Septuagenarian Jagir Singh, a native of Wazirpur village in Gurdaspur district, has been tilling his meagre landholding across the fence for the past three decades. He says the man-made obstacle has adversely affected cultivation of various crops.
“Planting sugarcane is ruled out as the Border Security Force (BSF) and the Army say we can’t sow any crop that reaches a height of over 6 ft. Sowing paddy, too, is not feasible as it needs a lot of water. We can’t instal tubewells as the PSPCL doesn’t give power connections to farmers with land across the fence. We only have to grow wheat, which is not financially remunerative,” he laments.

“We ask our grandchildren to prepare hard for IELTS (English language test) so that they can go abroad. We are under indebt. It’s a hopeless situation for us,” he adds.
Farmers of ‘Darya Paar’ villages (on the other bank of the Ravi river) in Dinanagar Assembly segment narrate a similar tale of woes.

“We have been urging the government to build a concrete bridge which will connect us to Gurdaspur in case of floods. However, the BSF and the Army don’t allow it due to security reasons. For six months, we remain cut off from the mainland,” says Surjit Singh, a resident of Mumy Chakraja village.
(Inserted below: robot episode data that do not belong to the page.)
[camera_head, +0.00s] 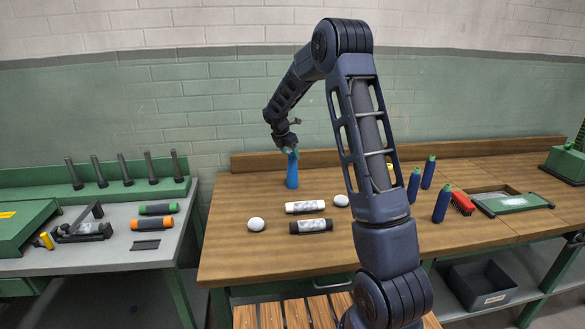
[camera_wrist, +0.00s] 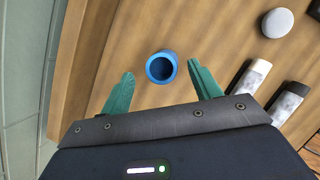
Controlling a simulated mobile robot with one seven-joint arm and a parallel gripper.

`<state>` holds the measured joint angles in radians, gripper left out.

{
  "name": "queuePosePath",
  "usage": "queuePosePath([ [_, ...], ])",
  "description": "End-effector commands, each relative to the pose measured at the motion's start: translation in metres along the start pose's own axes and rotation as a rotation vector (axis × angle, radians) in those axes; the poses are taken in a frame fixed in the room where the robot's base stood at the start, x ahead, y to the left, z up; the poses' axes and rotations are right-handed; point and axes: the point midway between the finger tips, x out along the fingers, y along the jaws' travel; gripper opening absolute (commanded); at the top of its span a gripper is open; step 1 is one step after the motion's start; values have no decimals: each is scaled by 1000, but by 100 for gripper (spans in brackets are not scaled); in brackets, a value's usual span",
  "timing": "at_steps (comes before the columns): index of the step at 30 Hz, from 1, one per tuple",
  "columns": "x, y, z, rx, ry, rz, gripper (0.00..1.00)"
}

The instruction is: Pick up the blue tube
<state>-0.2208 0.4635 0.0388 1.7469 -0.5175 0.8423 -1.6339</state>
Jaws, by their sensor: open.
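A plain blue tube (camera_head: 292,170) stands upright near the back edge of the wooden table, left of my arm in the head view. In the wrist view I look down on the open top of the blue tube (camera_wrist: 161,67). My gripper (camera_head: 290,150) is at the top of the tube in the head view. In the wrist view its two green fingers (camera_wrist: 163,83) are spread apart, with the tube's rim between and slightly beyond them. There is a gap on each side, and the fingers do not appear to touch it.
A white ball (camera_head: 256,224), a white cylinder (camera_head: 304,207) and a black-and-grey cylinder (camera_head: 311,226) lie nearer the front. Several darker blue tubes with green tops (camera_head: 442,203) stand right of my arm by a red brush (camera_head: 463,203). The wall is close behind.

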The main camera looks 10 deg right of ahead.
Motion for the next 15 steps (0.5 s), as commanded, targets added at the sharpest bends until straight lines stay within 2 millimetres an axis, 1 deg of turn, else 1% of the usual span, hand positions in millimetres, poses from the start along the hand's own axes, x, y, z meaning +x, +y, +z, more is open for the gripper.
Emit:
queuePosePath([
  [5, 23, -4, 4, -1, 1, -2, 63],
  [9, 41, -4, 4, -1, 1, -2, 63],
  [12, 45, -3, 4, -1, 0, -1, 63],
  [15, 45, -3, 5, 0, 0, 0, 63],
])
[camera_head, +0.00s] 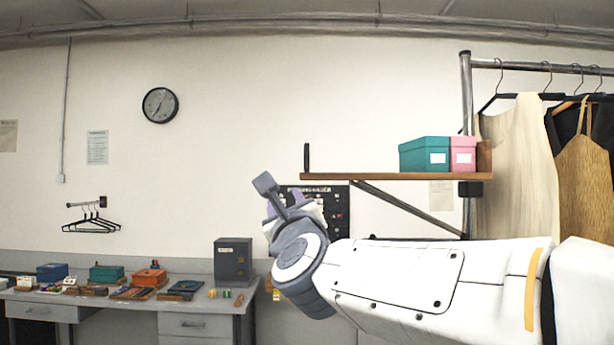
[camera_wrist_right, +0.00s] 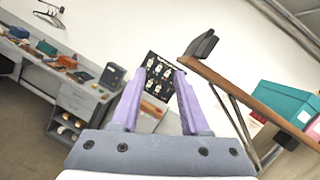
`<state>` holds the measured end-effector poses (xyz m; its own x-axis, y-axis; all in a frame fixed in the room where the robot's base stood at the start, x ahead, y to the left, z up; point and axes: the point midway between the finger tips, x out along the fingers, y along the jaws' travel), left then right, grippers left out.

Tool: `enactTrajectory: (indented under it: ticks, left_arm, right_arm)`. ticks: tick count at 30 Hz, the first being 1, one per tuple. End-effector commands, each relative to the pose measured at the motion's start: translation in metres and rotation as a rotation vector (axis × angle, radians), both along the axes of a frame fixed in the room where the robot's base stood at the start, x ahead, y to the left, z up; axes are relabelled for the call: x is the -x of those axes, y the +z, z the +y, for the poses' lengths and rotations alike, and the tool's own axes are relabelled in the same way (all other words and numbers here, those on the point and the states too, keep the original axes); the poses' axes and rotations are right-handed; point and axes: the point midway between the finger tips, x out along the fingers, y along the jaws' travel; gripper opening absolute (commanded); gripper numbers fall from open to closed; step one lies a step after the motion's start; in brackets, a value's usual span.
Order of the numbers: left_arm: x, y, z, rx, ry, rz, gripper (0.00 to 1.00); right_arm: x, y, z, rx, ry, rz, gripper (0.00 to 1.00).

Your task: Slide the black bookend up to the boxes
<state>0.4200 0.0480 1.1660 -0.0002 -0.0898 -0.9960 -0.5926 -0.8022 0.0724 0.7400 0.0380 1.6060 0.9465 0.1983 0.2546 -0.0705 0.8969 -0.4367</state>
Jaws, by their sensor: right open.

In villages of Dera Baba Nanak, people queue up every morning, carrying identity cards and permission letters, to gain entry to their own farms. In BSF parlance, the area beyond the fencing is called “no man’s land”.
“Our access to the fenced land depends on the BSF’s security drill. Everything we carry – lunch boxes, seed bags, farm equipment – is checked. We have to work as per the BSF schedule,” says Surjit Singh.

According to Hakam Singh, a villager, farmers have to line up before officials to get their machinery registered ahead of every sowing/harvesting season. “The government should ease the norms,” he suggests.